>> Begin Data segment

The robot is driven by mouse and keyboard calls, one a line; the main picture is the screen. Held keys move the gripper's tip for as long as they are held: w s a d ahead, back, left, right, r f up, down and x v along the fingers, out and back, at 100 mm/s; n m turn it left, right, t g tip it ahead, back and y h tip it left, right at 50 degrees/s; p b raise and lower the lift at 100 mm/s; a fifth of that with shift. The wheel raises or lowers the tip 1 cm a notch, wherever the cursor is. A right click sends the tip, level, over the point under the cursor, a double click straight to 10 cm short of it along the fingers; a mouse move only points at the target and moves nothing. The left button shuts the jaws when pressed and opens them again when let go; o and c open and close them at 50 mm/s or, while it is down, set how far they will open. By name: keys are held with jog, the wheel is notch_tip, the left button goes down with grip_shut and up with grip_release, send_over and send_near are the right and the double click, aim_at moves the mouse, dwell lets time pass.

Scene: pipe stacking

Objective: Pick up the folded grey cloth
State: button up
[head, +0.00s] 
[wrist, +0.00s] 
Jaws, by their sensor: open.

>> End Data segment

▸ **Work to do**
Copy out every line from the one containing "Scene: pipe stacking" to the end of the material, both ends included.

▸ **Reply to the task**
Scene: pipe stacking

Objective: Pick up the folded grey cloth
State: button up
[head, +0.00s] 
[wrist, +0.00s] 
Jaws, by their sensor: open.

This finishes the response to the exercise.